1. A solar cell comprising:

a cathode;

a photoelectric conversion layer; and

an anode in the stated order,

the photoelectric conversion layer comprising an organic-inorganic perovskite compound represented by the formula: R-M-X3 wherein R represents an organic molecule, M represents a metal atom, and X represents a halogen or chalcogen atom,

the solar cell further comprising, between the photoelectric conversion layer and the anode, a diffusion prevention layer comprising at least one selected from the group consisting of: metal oxides, metal nitrides, and metal oxynitrides each containing a group 6 to 15 metal in the periodic table; and carbon.

2. The solar cell according to claim 1,

wherein the anode comprises a metal.

3. The solar cell according to claim 1,

wherein the cathode is a transparent electrode.

4. The solar cell according to claim 1,

wherein the solar cell has a hole transport layer between the photoelectric conversion layer and the diffusion prevention layer, and the hole transport layer contains a P-type conductive polymer or P-type low-molecular organic semiconductor.

5. The solar cell according to claim 2,

wherein the cathode is a transparent electrode.

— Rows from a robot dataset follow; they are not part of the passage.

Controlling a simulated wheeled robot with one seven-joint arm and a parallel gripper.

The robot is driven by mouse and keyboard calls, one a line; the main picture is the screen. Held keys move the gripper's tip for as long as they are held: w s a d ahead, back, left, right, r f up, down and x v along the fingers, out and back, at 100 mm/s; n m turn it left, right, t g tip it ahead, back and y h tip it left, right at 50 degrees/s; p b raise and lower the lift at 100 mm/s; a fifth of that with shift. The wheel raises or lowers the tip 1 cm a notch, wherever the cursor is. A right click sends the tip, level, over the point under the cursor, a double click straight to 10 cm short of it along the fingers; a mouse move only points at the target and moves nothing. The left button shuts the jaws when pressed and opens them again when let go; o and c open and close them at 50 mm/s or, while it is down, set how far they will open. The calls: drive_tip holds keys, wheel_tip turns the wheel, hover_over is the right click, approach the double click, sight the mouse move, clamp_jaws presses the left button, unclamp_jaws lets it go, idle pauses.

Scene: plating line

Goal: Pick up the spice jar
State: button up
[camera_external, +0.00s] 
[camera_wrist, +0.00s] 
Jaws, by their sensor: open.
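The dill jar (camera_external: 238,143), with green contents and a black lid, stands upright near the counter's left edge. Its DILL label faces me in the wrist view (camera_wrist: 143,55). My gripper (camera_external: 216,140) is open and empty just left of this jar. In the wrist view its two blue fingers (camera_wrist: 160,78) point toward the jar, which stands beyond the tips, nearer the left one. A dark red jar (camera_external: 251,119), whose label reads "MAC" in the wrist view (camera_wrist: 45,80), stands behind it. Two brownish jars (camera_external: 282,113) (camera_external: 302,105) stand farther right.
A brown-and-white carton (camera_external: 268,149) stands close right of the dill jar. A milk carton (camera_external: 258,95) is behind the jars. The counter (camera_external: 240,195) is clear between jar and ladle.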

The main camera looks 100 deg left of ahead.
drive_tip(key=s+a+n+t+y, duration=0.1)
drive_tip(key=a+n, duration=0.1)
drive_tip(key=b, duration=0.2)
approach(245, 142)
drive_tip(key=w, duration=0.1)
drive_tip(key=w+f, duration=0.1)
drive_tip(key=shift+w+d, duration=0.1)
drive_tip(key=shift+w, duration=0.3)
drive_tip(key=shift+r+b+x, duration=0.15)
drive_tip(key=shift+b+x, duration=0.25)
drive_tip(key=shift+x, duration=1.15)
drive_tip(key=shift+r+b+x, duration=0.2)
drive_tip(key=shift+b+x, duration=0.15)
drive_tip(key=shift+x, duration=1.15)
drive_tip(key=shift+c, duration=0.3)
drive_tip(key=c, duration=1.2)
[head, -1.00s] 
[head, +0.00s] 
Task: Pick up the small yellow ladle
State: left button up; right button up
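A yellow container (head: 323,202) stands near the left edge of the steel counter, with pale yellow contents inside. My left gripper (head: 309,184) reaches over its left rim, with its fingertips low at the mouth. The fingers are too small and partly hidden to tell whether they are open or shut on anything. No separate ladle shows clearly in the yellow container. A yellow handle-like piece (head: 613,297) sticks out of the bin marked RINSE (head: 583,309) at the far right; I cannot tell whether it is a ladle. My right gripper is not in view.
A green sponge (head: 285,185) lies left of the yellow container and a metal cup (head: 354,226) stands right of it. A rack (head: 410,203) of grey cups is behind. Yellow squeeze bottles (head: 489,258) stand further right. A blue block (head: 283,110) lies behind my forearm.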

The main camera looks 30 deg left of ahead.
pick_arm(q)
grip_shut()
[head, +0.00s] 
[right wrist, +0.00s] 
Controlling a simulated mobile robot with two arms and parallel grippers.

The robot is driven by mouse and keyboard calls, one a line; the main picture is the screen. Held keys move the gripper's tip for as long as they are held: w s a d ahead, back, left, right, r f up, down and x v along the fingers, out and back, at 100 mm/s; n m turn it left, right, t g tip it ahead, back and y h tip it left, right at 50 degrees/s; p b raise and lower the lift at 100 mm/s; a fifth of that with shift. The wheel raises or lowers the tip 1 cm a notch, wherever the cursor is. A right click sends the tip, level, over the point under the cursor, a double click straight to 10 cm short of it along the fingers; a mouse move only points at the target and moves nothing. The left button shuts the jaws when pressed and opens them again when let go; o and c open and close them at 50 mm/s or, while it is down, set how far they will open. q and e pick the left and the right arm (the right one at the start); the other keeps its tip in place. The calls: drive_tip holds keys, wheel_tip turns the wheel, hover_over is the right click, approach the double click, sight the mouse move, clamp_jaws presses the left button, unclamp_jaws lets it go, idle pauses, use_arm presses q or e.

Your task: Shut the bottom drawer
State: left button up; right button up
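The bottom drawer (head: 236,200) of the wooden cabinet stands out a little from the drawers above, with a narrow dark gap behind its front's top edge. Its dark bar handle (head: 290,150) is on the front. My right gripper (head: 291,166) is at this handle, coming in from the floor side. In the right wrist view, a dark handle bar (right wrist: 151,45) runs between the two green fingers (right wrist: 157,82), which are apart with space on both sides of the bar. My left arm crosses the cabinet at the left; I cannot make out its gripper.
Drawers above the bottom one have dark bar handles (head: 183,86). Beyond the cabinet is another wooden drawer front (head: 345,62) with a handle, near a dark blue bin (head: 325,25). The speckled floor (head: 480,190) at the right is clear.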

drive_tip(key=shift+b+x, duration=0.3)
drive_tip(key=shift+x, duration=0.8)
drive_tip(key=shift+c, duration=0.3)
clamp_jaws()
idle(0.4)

6. The solar cell according to claim 2,

wherein the solar cell has a hole transport layer between the photoelectric conversion layer and the diffusion prevention layer, and the hole transport layer contains a P-type conductive polymer or P-type low-molecular organic semiconductor.

7. The solar cell according to claim 3,

wherein the solar cell has a hole transport layer between the photoelectric conversion layer and the diffusion prevention layer, and the hole transport layer contains a P-type conductive polymer or P-type low-molecular organic semiconductor.

8. The solar cell according to claim 5,

wherein the solar cell has a hole transport layer between the photoelectric conversion layer and the diffusion prevention layer, and the hole transport layer contains a P-type conductive polymer or P-type low-molecular organic semiconductor.